● **Material provided**:
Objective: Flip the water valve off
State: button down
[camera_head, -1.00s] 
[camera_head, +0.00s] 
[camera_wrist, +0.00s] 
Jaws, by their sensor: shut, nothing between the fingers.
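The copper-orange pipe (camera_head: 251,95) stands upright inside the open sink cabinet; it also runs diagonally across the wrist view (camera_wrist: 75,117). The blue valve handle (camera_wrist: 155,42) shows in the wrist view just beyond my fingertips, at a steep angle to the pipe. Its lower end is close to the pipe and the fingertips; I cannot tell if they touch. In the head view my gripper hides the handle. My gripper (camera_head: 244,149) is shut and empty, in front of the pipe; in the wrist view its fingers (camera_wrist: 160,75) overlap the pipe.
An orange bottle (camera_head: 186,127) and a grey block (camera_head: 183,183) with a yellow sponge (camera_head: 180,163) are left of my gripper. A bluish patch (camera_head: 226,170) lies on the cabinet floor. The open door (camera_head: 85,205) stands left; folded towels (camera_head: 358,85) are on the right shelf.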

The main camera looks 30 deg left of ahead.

● **Exercise description**: Quote, without any change, each line from the one that contains "[camera_wrist, +0.00s]" through the end of the material.

● **Response for this exercise**:
[camera_wrist, +0.00s] 
Jaws, by their sensor: shut, nothing between the fingers.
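The copper-orange pipe (camera_head: 251,95) stands upright inside the open sink cabinet; it also runs diagonally across the wrist view (camera_wrist: 75,117). The blue valve handle (camera_wrist: 155,42) shows in the wrist view just beyond my fingertips, at a steep angle to the pipe. Its lower end is close to the pipe and the fingertips; I cannot tell if they touch. In the head view my gripper hides the handle. My gripper (camera_head: 244,149) is shut and empty, in front of the pipe; in the wrist view its fingers (camera_wrist: 160,75) overlap the pipe.
An orange bottle (camera_head: 186,127) and a grey block (camera_head: 183,183) with a yellow sponge (camera_head: 180,163) are left of my gripper. A bluish patch (camera_head: 226,170) lies on the cabinet floor. The open door (camera_head: 85,205) stands left; folded towels (camera_head: 358,85) are on the right shelf.

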The main camera looks 30 deg left of ahead.

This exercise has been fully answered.